Miss G. H. Warrack of Edinburgh

kindly allowed me to use her modernised version of Julian of Norwich.

I have ventured to say in my last Lecture-and it is my earnest conviction-that a more general acquaintance with mystical theology and philosophy is very desirable in the interests of the English Church at the present time. I am not one of those who think that the points at issue between Anglo-Catholics and AngloProtestants are trivial: history has always confirmed Aristotle's famous dictum about parties-yiyvovтai ai στάσεις οὐ περὶ μικρῶν ἀλλ ̓ ἐκ μικρῶν, στασιάζουσι δὲ περὶ μεγάλων—but I do not so far despair of our Church, or of Christianity, as to doubt that a reconciling principle must and will be found. Those who do me the honour to read these Lectures will see to what quarter I look for a mediator. A very short study would be sufficient to dispel some of the prejudices which still hang round the name of Mysticism -eg., that its professors are unpractical dreamers, and that this type of religion is antagonistic to the English mind. As a matter of fact, all the great mystics have been energetic and influential, and their business capacity is specially noted in a curiously large number of cases. For instance, Plotinus was often in request as a guardian and trustee; St. Bernard showed great gifts as an organiser; St. Teresa, as a founder of convents and administrator, gave evidence of extraordinary practical ability; even St. Juan of the Cross displayed the same qualities; John Smith was an excellent bursar of his college; Fénelon ruled his diocese extremely well; and Madame Guyon surprised those

who had dealings with her by her great aptitude for affairs. Henry More was offered posts of high responsibility and dignity, but declined them. The mystic is not as a rule ambitious, but I do not think he often shows incapacity for practical life, if he consents to mingle in it. And so far is it from being true that Great Britain has produced but few mystics, that I am inclined to think the subject might be adequately studied from English writers alone. On the more intellectual side we have (without going back to Scotus Erigena; the Cambridge Platonists, Law and Coleridge; of devotional mystics we have attractive examples in Hilton and Julian of Norwich; while in verse the lofty idealism1 and strong religious bent of our race have produced a series of poet-mystics such as no other country can rival. It has not been possible in these Lectures to do justice to George Herbert, Vaughan "the Silurist," Quarles, Crashaw, and others, who have all drunk of the same well. Let it suffice to say that the student who desires to master the history of Mysticism in Britain will find plenty to occupy his time.

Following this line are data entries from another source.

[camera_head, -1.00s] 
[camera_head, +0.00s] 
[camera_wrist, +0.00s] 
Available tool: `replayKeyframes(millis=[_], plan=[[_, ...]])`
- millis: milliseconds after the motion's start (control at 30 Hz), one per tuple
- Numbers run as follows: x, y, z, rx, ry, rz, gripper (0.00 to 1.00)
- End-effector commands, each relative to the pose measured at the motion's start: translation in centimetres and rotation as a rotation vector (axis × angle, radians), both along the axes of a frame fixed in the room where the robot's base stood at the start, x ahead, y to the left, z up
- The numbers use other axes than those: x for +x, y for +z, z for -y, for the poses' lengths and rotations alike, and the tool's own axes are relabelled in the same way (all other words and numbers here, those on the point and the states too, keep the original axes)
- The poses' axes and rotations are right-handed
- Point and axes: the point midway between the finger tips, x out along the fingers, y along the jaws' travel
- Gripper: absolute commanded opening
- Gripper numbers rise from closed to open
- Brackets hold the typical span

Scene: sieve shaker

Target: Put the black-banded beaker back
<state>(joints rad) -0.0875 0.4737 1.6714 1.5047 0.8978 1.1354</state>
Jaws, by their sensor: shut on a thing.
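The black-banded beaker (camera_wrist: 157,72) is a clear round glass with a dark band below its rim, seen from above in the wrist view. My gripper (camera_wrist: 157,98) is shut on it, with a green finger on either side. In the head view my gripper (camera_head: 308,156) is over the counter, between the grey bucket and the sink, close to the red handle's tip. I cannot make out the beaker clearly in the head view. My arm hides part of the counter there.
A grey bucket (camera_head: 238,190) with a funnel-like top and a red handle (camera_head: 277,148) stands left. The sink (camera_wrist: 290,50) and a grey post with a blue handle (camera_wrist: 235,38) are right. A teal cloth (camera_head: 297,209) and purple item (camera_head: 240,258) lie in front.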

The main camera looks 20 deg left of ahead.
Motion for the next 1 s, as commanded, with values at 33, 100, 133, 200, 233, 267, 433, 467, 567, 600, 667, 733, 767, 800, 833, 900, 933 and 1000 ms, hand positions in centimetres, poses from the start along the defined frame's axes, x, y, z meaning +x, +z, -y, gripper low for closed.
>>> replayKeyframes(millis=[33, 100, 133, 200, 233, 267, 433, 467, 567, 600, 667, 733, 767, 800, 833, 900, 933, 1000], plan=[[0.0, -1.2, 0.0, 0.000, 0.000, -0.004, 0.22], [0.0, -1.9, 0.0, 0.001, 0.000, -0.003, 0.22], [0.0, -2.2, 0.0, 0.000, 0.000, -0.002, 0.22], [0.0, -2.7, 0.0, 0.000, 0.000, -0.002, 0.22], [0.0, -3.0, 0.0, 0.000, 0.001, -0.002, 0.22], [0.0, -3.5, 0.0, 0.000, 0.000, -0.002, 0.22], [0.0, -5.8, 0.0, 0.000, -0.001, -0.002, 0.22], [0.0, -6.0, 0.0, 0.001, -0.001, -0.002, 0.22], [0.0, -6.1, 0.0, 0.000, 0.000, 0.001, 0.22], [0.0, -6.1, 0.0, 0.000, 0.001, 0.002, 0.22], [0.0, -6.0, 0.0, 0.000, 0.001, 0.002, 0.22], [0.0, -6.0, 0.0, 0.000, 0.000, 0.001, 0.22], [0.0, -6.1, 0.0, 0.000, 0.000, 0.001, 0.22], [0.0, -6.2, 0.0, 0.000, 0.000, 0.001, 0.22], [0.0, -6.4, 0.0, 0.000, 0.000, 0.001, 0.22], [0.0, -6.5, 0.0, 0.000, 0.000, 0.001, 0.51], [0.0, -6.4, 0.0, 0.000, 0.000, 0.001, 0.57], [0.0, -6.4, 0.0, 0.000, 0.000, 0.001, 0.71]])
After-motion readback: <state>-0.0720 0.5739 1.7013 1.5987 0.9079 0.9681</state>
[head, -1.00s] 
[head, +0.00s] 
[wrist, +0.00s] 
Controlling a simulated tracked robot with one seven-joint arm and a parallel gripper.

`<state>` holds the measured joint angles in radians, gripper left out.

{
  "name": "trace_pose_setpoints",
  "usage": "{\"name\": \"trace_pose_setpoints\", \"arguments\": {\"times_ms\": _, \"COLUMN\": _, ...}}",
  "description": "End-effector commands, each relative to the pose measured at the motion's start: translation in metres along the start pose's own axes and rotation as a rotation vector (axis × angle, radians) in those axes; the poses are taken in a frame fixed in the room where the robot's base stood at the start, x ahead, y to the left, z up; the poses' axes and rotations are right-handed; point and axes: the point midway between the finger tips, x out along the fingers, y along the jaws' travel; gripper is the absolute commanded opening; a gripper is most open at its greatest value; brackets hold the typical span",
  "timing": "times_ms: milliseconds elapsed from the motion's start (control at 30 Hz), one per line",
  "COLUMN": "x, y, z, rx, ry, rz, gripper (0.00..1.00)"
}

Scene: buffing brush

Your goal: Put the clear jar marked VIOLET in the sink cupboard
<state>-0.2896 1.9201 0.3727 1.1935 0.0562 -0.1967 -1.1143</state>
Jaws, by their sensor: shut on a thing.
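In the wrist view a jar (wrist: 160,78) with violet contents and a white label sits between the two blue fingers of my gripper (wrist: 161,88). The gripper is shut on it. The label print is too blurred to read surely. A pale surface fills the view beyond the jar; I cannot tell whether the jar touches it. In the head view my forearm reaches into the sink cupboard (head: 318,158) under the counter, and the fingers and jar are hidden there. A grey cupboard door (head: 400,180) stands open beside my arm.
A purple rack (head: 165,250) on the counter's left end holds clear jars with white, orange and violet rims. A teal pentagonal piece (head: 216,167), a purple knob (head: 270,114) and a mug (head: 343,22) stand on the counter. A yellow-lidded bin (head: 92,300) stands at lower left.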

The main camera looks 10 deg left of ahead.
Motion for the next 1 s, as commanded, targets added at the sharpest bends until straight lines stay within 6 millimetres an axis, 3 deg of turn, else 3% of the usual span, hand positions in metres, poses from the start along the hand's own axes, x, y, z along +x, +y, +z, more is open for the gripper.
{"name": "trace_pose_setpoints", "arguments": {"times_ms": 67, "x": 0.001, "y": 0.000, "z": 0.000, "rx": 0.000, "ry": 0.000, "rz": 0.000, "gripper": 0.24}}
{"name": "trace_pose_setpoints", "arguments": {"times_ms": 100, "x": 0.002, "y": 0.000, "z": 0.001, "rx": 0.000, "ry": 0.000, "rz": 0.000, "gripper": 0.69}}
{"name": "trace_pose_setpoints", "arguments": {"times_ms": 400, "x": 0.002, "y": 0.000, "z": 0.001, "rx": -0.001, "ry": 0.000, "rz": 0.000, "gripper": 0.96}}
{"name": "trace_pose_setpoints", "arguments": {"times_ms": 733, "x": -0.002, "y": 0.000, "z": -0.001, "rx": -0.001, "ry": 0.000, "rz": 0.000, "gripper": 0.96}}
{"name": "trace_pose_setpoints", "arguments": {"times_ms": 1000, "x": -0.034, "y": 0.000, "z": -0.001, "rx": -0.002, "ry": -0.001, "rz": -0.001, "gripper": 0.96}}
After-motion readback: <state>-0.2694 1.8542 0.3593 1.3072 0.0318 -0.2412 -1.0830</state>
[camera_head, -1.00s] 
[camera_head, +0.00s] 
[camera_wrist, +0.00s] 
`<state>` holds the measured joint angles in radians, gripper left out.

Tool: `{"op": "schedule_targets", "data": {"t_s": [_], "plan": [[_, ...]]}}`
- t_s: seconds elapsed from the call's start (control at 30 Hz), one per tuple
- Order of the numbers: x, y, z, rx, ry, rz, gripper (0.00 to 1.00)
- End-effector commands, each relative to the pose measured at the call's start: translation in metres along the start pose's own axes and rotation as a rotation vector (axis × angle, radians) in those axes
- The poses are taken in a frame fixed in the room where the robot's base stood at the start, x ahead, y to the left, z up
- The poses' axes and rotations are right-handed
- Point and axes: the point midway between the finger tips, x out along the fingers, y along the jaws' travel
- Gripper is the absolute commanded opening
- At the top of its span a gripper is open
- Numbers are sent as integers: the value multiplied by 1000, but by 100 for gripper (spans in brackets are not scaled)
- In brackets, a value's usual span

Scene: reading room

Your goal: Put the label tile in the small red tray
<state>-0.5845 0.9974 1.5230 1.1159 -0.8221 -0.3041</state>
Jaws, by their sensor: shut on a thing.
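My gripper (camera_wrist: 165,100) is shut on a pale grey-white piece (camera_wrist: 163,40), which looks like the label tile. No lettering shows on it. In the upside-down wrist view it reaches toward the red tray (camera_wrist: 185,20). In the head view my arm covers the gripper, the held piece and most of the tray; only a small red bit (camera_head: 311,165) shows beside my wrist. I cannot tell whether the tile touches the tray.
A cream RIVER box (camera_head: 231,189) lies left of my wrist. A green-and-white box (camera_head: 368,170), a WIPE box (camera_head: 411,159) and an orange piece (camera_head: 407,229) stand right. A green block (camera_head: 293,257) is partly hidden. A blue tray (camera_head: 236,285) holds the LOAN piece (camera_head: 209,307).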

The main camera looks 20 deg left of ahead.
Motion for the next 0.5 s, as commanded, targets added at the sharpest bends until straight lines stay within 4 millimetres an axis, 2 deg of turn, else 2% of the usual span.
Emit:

But for the religious public in general the most useful thing would be a judicious selection from the mystical writers of different times and countries. Those who are more interested in the practical and devotional than the speculative side may study with great

It is really time that we took to burning that travesty of the British character-the John Bull whom our comic papers represent "guarding his pudding "—instead of Gay Fawkes. Even in the nineteenth century, amid all the sordid materialism bred of commercial ascendancy, this country has produced a richer crop of imaginative literature than any other; and it is significant that, while in Germany philosophy is falling more and more into the hands of the empirical school, our own thinkers are nearly all staunch idealists.

profit some parts of St. Augustine, the sermons of Tauler, the Theologia Germanica, Hilton's Scale of Perfection, the Life of Henry Suso, St. Francis de Sales and Fénelon, the Sermons of John Smith and Whichcote's Aphorisms, and the later works of William Law, not forgetting the poets who have been mentioned. I can think of no course of study more fitting for those who wish to revive in themselves and others the practical idealism of the primitive Church, which gained for it its greatest triumphs.

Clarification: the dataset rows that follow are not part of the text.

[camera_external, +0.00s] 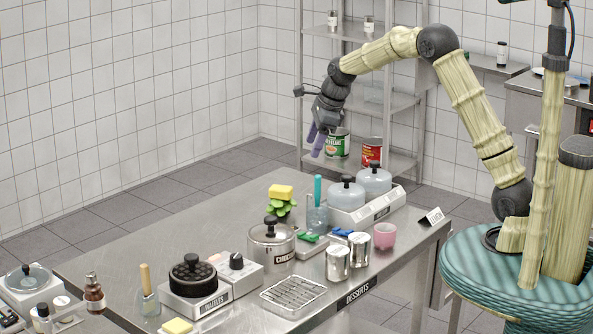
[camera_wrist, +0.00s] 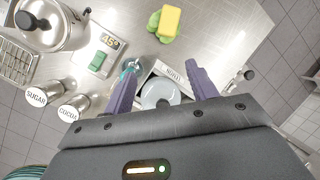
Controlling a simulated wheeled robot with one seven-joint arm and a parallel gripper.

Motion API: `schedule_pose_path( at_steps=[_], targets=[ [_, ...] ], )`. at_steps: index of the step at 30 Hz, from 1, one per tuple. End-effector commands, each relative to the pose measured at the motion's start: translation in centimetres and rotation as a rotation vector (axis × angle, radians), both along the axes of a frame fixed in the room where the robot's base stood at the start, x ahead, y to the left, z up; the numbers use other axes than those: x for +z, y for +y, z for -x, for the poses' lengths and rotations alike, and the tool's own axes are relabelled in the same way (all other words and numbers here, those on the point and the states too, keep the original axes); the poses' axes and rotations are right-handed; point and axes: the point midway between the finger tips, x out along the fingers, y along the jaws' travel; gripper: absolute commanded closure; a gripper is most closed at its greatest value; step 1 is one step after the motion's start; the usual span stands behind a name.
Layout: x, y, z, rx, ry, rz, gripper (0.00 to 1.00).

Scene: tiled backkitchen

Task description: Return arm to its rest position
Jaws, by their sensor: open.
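My gripper (camera_external: 319,143) is raised above the far end of the steel table (camera_external: 222,213), with its purple fingers pointing down. In the wrist view my gripper (camera_wrist: 160,82) has its two fingers spread apart with nothing held between them. Below and between the fingers, the wrist view shows a lidded pot (camera_wrist: 160,97) on a white unit. My arm (camera_external: 470,95) arches up from its base at the right and bends down over the table.
The table holds a steel pot (camera_external: 271,247), two lidded pots on a white unit (camera_external: 367,208), a waffle maker (camera_external: 194,280), a yellow sponge (camera_external: 281,191), metal canisters (camera_external: 338,263) and a pink cup (camera_external: 384,235). A shelf rack (camera_external: 375,98) with cans stands behind my gripper.

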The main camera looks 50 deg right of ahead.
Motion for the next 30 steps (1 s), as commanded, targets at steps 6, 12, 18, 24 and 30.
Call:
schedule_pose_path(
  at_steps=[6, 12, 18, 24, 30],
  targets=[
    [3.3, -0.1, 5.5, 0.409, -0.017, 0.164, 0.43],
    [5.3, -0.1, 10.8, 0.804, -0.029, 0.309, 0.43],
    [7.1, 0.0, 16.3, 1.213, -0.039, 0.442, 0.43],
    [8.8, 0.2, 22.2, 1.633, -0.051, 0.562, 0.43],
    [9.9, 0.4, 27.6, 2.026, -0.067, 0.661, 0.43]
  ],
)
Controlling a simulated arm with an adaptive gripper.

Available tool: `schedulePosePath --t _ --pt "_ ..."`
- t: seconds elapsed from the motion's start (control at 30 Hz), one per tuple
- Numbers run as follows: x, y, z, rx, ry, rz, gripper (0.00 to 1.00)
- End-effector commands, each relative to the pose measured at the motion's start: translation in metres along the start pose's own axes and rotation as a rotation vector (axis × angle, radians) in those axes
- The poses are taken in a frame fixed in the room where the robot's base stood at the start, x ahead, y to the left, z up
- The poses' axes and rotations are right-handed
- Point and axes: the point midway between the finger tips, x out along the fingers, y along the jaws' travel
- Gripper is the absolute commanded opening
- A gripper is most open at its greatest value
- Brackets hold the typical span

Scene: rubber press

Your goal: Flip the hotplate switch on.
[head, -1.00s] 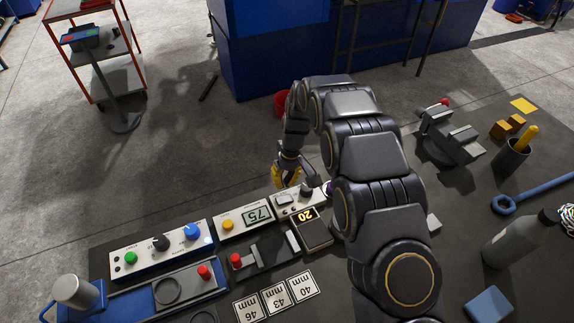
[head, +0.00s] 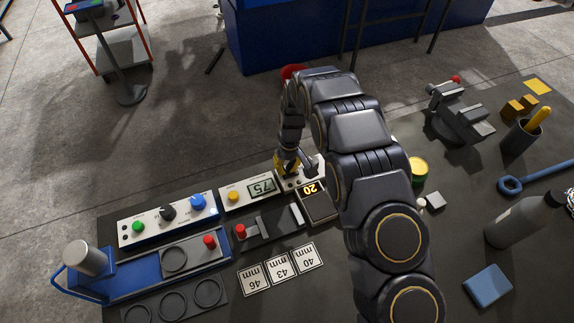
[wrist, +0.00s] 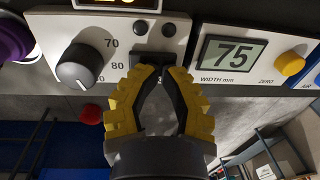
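The hotplate's pale control panel (wrist: 112,22) has a dark round knob (wrist: 84,66) with marks 70 and 80. Right of the knob in the wrist view is a dark rocker switch (wrist: 156,52). My gripper (wrist: 161,75) has yellow, ribbed fingers that curve in until their tips are together or nearly so, with nothing visibly held. The tips are directly in front of the switch's lower edge and partly cover it. I cannot tell whether they touch it. In the head view my gripper (head: 287,168) is over the panel, hiding the switch there.
A width gauge reading 75 (head: 262,187) stands beside the panel. A glowing 20 display (head: 311,190) is in front of it. A control box with green, black and blue knobs (head: 168,214) is further left. A yellow-topped can (head: 418,168) is right of my arm.

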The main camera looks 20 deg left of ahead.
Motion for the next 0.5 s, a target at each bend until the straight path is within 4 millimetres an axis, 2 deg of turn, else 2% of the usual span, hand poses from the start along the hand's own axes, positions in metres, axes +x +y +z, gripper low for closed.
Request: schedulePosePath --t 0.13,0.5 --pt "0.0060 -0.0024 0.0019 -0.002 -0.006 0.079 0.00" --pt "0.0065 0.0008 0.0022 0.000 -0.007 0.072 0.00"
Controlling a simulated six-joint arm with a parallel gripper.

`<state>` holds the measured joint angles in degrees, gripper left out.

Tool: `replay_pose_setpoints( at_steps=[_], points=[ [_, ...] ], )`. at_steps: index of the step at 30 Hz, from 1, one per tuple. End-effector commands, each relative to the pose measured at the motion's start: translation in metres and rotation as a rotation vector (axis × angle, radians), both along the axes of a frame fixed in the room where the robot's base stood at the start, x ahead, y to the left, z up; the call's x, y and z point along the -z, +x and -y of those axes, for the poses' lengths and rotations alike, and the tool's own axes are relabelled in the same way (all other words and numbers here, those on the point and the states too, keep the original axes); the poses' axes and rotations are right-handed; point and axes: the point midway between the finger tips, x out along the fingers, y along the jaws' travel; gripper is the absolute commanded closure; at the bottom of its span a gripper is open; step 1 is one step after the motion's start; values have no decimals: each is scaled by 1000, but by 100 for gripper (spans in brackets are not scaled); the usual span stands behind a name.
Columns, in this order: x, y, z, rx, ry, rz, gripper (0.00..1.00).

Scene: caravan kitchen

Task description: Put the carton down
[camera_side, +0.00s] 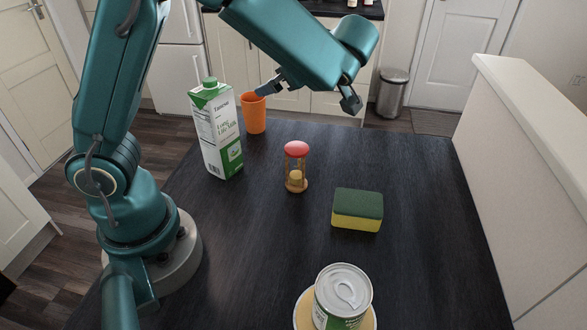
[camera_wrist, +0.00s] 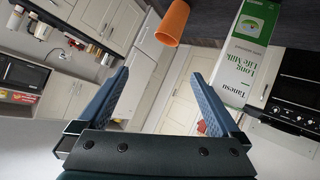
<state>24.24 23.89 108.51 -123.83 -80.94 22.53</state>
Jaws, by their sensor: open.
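The carton (camera_side: 218,135) is white and green with a green cap. It stands upright on the dark table at the far left, beside my arm. It also shows in the wrist view (camera_wrist: 247,50), upper right, beyond the right finger. My gripper (camera_side: 268,88) is at the far side of the table, raised, with a blue-grey finger in front of the orange cup's rim in the side view. In the wrist view my gripper (camera_wrist: 158,92) has its two fingers wide apart with nothing between them. The carton is apart from the fingers.
An orange cup (camera_side: 253,114) stands just behind the carton. A pale wall (camera_side: 535,170) borders the right side. The table's right part is clear.

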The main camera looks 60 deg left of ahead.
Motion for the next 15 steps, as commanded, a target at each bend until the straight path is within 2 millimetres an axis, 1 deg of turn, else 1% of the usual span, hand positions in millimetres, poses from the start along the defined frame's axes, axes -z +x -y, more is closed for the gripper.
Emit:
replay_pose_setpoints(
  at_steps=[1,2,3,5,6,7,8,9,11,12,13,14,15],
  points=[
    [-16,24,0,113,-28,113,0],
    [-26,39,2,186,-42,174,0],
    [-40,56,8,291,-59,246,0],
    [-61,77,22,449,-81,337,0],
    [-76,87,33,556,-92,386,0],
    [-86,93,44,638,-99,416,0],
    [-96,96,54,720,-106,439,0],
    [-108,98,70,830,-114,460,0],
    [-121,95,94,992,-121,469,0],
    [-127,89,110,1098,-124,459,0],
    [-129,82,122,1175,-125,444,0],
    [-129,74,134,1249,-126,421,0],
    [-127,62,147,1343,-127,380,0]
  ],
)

I conclude this Preface with a quotation from William Law on the value of the mystical writers. "Writers like those I have mentioned," he says in a letter to Dr. Trapp, "there have been in all ages of the Church, but as they served not the ends of popular learning, as they helped no people to figure or preferment in the world, and were useless to scholastic controversial writers, so they dropt out of public uses, and were only known, or rather unknown, under the name of mystical writers, till at last some people have hardly heard of that very name: though, if a man were to be told what is meant by a mystical divine, he must be told of something as heavenly, as great, as desirable, as if he was told what is meant by a real, regenerate, living member of the mystical body of Christ; for they were thus called for no other reason than as Moses and the prophets, and the saints of the Old Testament, may be called the spiritual Israel, or the true mystical Jews. These writers began their office of teaching as John the Baptist did, after they had passed through every kind of mortification and self-denial, every kind of trial and purification, both

inward and outward. They were deeply learned in the mysteries of the kingdom of God, not through the use of lexicons, or meditating upon critics, but because they had passed from death unto life. They highly reverence and excellently direct the true use of everything that is outward in religion; but, like the Psalmist's king's daughter, they are all glorious within. They are truly sons of thunder, and sons of consolation; they break open the whited sepulchres; they awaken the heart, and show it its filth and rottenness of death: but they leave it not till the kingdom of heaven is raised up within it. If a man has no desire but to be of the spirit of the gospel, to obtain all that renovation of life and spirit which alone can make him to be in Christ a new creature, it is a great unhappiness to him to be unacquainted with these writers, or to pass a day without reading something of what they wrote."